Goal: Take the lines beginning with the one that contains "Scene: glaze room" and ending with the one that contains "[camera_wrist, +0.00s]", and set them down exactly. Omit all pictures.
═══
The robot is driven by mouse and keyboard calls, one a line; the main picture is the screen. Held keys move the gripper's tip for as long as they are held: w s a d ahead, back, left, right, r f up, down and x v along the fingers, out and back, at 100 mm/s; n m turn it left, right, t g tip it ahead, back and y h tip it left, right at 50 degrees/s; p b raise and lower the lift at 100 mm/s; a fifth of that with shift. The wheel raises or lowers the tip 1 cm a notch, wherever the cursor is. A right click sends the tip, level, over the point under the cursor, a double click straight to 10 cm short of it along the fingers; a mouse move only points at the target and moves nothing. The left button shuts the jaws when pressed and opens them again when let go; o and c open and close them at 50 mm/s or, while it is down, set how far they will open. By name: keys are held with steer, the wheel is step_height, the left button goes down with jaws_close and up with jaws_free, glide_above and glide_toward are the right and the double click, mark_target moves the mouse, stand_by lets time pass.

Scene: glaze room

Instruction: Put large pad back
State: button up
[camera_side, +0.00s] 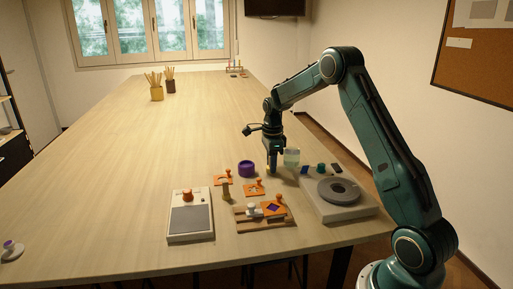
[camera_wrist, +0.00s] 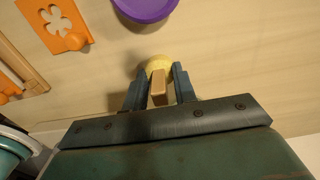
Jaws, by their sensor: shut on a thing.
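My gripper (camera_side: 272,171) is low over the table, to the right of a purple bowl. In the wrist view my gripper (camera_wrist: 160,74) is shut on a light wooden handle (camera_wrist: 159,90). A pale yellow round pad (camera_wrist: 156,63) shows beyond the fingertips at the handle's far end; it appears to be the large pad. Its underside is hidden, and I cannot tell whether it touches the table. The purple bowl (camera_side: 246,169) stands close by, and its rim also shows at the top of the wrist view (camera_wrist: 146,8).
A banding wheel (camera_side: 325,207) stands at right, with small blue and green items behind it. The far table is mostly clear.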

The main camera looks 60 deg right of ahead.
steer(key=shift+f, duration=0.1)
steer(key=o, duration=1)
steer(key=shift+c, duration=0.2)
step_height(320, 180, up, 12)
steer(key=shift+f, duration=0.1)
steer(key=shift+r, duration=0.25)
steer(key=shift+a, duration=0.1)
═══
Right answer:
Scene: glaze room

Instruction: Put large pad back
State: button up
[camera_side, +0.00s] 
[camera_wrist, +0.00s] 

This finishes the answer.